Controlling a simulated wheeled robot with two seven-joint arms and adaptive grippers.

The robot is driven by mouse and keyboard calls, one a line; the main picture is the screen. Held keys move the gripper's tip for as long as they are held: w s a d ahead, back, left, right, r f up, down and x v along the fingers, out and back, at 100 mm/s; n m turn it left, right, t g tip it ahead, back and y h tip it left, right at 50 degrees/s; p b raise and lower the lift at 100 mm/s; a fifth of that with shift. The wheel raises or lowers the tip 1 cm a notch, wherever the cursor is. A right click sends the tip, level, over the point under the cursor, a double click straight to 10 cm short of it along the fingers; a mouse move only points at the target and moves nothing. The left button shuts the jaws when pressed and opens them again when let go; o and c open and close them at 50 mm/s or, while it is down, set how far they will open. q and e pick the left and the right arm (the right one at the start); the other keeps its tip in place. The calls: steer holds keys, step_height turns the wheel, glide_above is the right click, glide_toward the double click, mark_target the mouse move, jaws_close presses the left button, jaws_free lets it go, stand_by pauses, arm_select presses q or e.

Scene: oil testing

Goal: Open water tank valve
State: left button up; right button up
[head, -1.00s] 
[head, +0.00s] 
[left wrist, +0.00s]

**WHAT IS REQUIRED:** Starting from the line with "Goal: Open water tank valve" and ending with the final line of the data, quote every line exactly, both ends included.

**TASK ANSWER:**
Goal: Open water tank valve
State: left button up; right button up
[head, -1.00s] 
[head, +0.00s] 
[left wrist, +0.00s]

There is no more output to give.